World Bank's Global Economic Prospects Report for 2011 rates Africa very highly, with an expected average GDP growth for sub- Saharan Africa of 5.3 percent this year as compared to 4.7 percent last year.

East Africa is poised for the highest growth on the continent at an average of 6 percent in 2010/2011, according to the African Development Bank.

Meanwhile, Tanzania's economy is forecast to grow by 5.8 percent in 2011, slightly up from the expected 5.7 percent last year, according to the Africa Economic Outlook, which combines the expertise of the African Development Bank, the Organization for Economic Cooperation and Development (OECD) Development Center, the United Nations Economic Commission for Africa, the United Nations Development Program and a network of African think tanks and research centers.

In his closing remarks at presidential country roundtables with business leaders during the Africa Investment Forum 2011, Kenyan President Mwai Kibaki asserted that "we are making progress."

Kenya is projected to achieve a 4.2 percent economic growth compared to the 3.6 percent forecast for 2010.

While inflation, adverse weather conditions and rapid population growth may prove to be a setback to growth, East Africa as a whole is also facing a major dent with the ongoing piracy by Somali gangs in the Indian Ocean, which has caused high cost of shipping and insurance which at the end comes at the expense of consumers.

Failure to curb piracy will force the nation to resolve into using more expensive air transport to import raw materials and finished goods, thus it "will increase costs and reduce our competitive edge at a time when the Kenyan economy is showing significant growth potential," said Kenyan Prime Minister Raila Odinga.

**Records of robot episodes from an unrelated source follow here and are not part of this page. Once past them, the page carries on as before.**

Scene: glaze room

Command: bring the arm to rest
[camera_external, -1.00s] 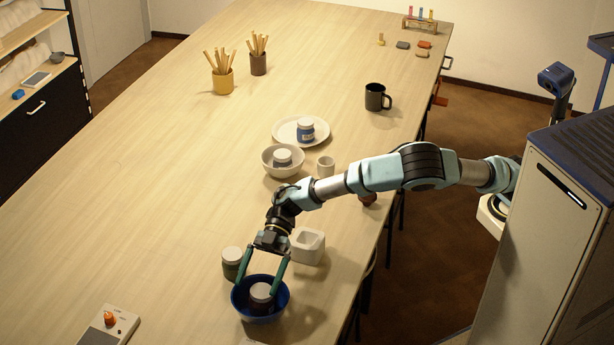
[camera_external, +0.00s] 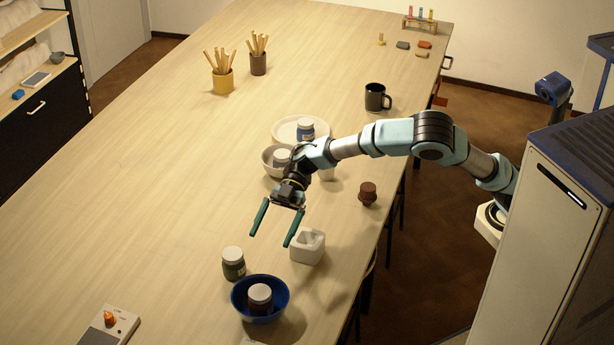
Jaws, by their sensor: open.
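My gripper (camera_external: 272,240) is open and empty. Its two teal fingers point down and toward the front of the picture, above the table (camera_external: 160,200). It is apart from the blue bowl (camera_external: 238,304), which stands lower in the picture with a jar (camera_external: 260,296) inside it. A dark green jar with a grey lid (camera_external: 233,264) stands beside the bowl. My arm reaches in from the right and partly hides a pale bowl (camera_external: 269,164) and a small pale cup (camera_external: 327,175).
A white square mortar-like block (camera_external: 308,247) stands right of my fingers. A brown knobbed object (camera_external: 368,194) is near the right table edge. A plate (camera_external: 286,131) with a blue jar (camera_external: 306,130) and a black mug (camera_external: 376,98) stand farther back. The table's left half is mostly clear.

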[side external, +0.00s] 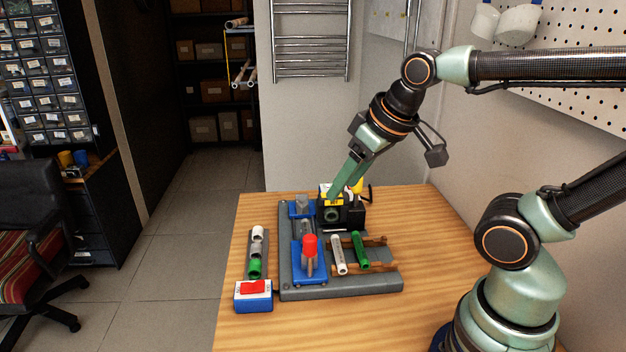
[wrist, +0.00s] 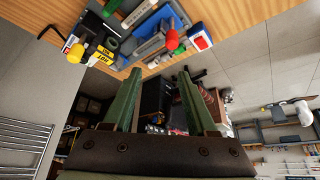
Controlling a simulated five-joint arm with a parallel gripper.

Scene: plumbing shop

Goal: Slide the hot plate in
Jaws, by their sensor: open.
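The black heater unit with a yellow HOT label (side external: 352,215) stands at the back of the grey base (side external: 350,290), right of the blue carriages; it also shows upper left in the wrist view, with its HOT label (wrist: 104,56) and a yellow knob (wrist: 75,53). My gripper (side external: 334,196) has its green fingers pointing down at the heater's left end in the side view. In the wrist view my fingers (wrist: 159,73) are spread and nothing is between them. Whether a finger touches the heater I cannot tell; the fingers partly cover it.
A white pipe (side external: 339,256) and a green pipe (side external: 360,252) lie on the base. A rack of fittings (side external: 257,253) and a blue-white box with a red top (side external: 253,295) stand left. The table's right side is clear.

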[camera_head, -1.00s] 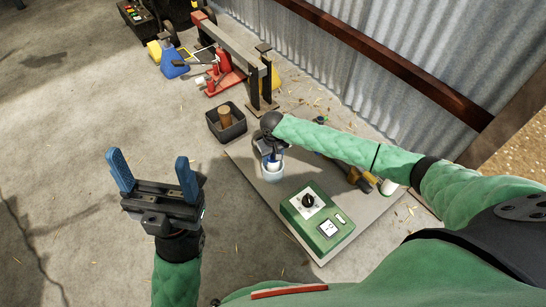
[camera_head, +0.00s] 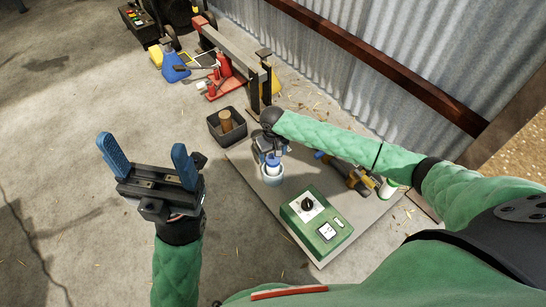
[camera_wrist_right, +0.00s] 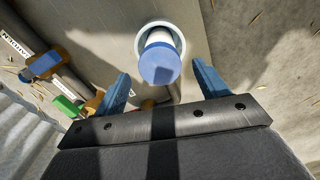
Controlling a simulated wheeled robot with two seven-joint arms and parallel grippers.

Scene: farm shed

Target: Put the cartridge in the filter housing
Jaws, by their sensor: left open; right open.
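The cartridge, a white cylinder with a blue cap (camera_wrist_right: 160,65), stands in the round pale-blue filter housing (camera_head: 272,179) on the board. Its upper part sticks out above the rim; how deep it sits is hidden. The cap also shows in the head view (camera_head: 272,160). In the right wrist view the housing rim (camera_wrist_right: 178,34) encircles the cartridge. My right gripper (camera_wrist_right: 161,88) is open just back from the cap, its blue fingers apart and holding nothing. My left gripper (camera_head: 148,166) is open and empty over the floor at the left.
The board (camera_head: 245,157) also carries a green box with a dial (camera_head: 316,221) and a yellow-brown tool (camera_head: 345,174). A dark bin (camera_head: 213,123) with a wooden piece stands behind. A metal wall (camera_head: 355,70) closes the right side. The left floor is clear.

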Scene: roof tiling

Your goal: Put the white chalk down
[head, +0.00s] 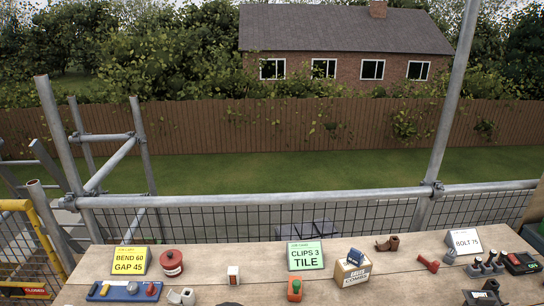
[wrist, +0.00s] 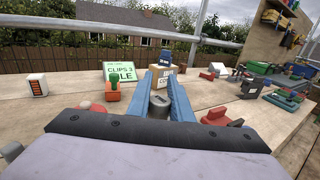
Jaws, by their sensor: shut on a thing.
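My gripper (wrist: 159,98) shows in the wrist view with two blue fingers, above the wooden bench (wrist: 225,95). The fingers are shut on a short, rounded piece, the white chalk (wrist: 159,104), which looks grey in the shade. Its lower end is hidden, so I cannot tell whether it touches the bench. In the head view neither the fingers nor the held piece can be made out.
A green sign (head: 305,255), an orange-and-green item (head: 294,289) and a lettered carton (head: 352,272) stand mid-bench. A small white box (head: 233,275) and red tin (head: 171,262) stand left. A red item (head: 428,263) lies right. Bare wood shows between them.

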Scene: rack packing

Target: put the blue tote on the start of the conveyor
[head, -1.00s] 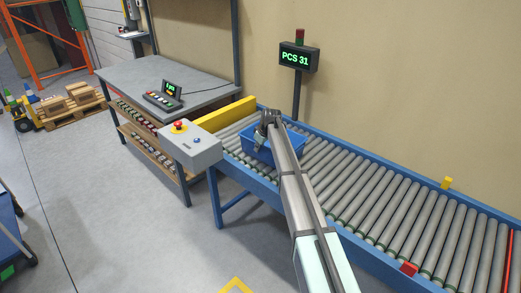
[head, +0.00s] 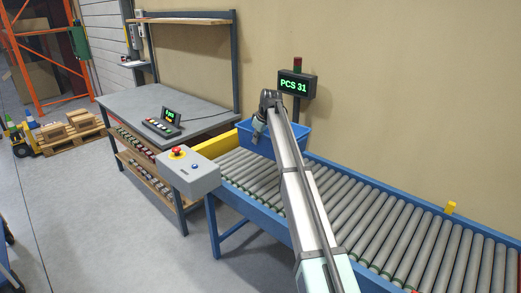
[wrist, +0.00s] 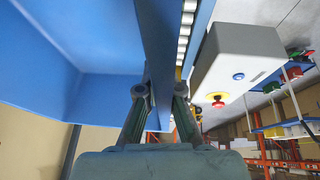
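The blue tote (head: 257,148) hangs above the left end of the roller conveyor (head: 350,214), near the wall, in the head view. My gripper (head: 259,131) is at its left rim, and my arm hides part of its front. In the wrist view the tote (wrist: 60,75) fills the upper left, and its wall runs between the two fingers of my gripper (wrist: 160,92), which are closed on it. Bare rollers show below and to the right of the tote. Its underside is not clearly visible.
A grey control box (head: 188,172) with a red button stands at the conveyor's left end, beside a yellow end bar (head: 215,145). A PCS 31 sign (head: 297,84) rises behind the tote. A grey workbench (head: 165,105) stands to the left.

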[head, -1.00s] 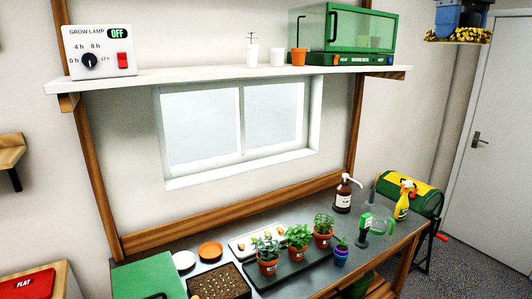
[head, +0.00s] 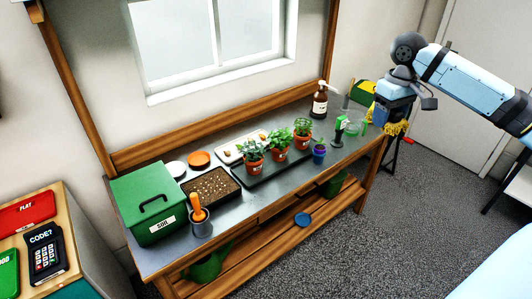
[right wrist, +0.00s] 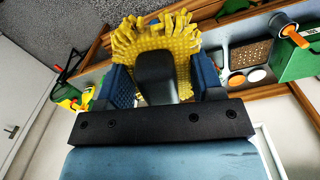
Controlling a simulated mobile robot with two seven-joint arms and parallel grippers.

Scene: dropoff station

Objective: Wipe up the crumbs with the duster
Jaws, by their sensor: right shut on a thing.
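The yellow fringed duster (head: 396,127) hangs under my right gripper (head: 392,108), above the right end of the metal bench (head: 222,232). In the right wrist view the duster's yellow fringed pad (right wrist: 186,38) spreads beyond the blue fingers, its dark grip between them. My right gripper (right wrist: 158,80) is shut on that grip. The duster looks raised and partly in front of things at the bench's right end. I cannot make out crumbs on the bench at this size. My left gripper is not in view.
A green soil box (head: 150,207), orange-handled tool in a cup (head: 200,224), seed tray (head: 212,190), several potted plants (head: 280,142) and a brown pump bottle (head: 319,105) crowd the bench. Bare metal shows along its front. Carpet (head: 380,230) lies open in front.

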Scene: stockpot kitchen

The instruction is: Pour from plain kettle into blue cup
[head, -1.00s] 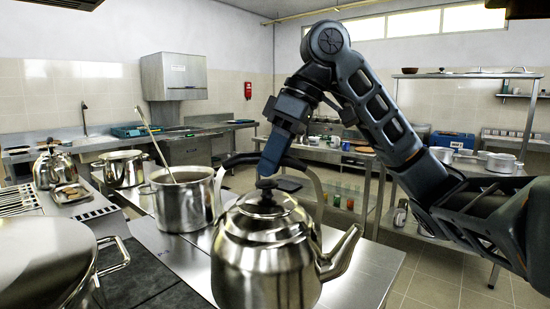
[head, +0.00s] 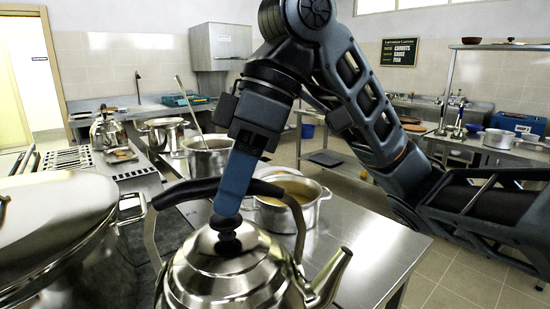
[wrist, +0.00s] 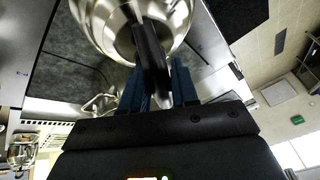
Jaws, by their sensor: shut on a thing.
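The plain kettle (head: 235,275) is shiny steel with a black lid knob and a black arched handle. It is upright at the bottom of the head view, its base out of frame. My gripper (head: 231,190) comes down from above with its blue fingers at the handle, shut on it. In the wrist view, the fingers (wrist: 158,88) stand on both sides of the black handle (wrist: 150,55), with the kettle body (wrist: 115,25) beyond. I cannot make out a blue cup in either view. I cannot tell whether the kettle's base touches anything.
A steel counter (head: 375,235) runs right of the kettle, mostly bare. An open pot (head: 312,205) with yellowish contents stands close behind the kettle. A pot with a ladle (head: 205,155) is behind it. A large lidded pot (head: 50,220) is close at left.

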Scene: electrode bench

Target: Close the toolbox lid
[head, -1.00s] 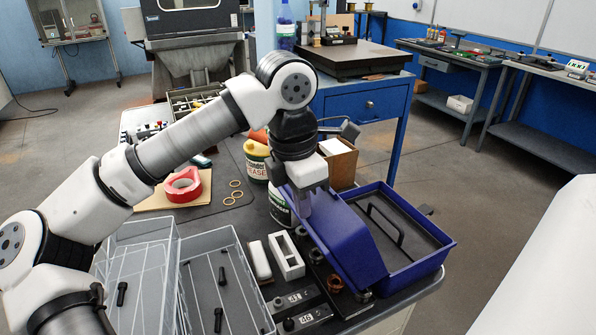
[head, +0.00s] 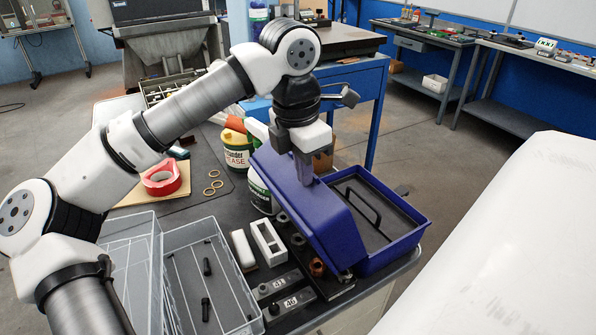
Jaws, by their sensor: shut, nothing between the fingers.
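The blue toolbox (head: 408,240) stands at the front right of the bench in the head view, with a dark inside and a black handle. Its blue lid (head: 335,232) is open and leans out over the left side of the box. My gripper (head: 304,180) points down at the upper far end of the lid. It is shut and empty. Its fingertips are at the lid's surface or just in front of it; I cannot tell whether they touch. The fingers cover a small part of the lid.
Left of the lid are small metal parts, a white block (head: 268,242), labelled plates (head: 290,303) and wire baskets (head: 212,280) with bolts. Red tape (head: 161,178) lies further left.

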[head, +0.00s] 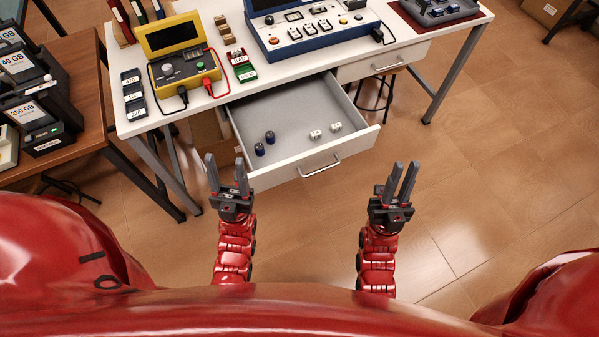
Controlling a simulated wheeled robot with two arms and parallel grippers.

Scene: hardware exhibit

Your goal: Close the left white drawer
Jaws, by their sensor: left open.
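The left white drawer (369,139) is pulled out from under the white table. Its front panel has a silver handle (320,167). Two dark blue cylinders (265,143) and two white pieces (325,131) lie inside it. My left gripper (227,172) is open and empty, just left of the drawer front's left end in the picture; I cannot tell whether it touches. My right gripper (399,180) has its fingers apart and empty, below and right of the drawer front's right end. A second drawer (385,63) to the right is closed.
The white table (144,118) carries a yellow meter (184,67), a blue control panel (312,27) and small labelled blocks (133,92). A brown table (88,125) with storage devices stands at the left. A stool (376,98) is behind the drawer.

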In a final communique after the Extraordinary EAC Summit held here on April 19, the EAC leaders commended the African Union Mission in Somalia (AMISOM), Burundi and Uganda for their excellent work, efforts and sacrifices for the marked improvement in the security situation in Somalia, calling on the United States and the European Union to enhance their support to AMISOM including addressing the piracy menace.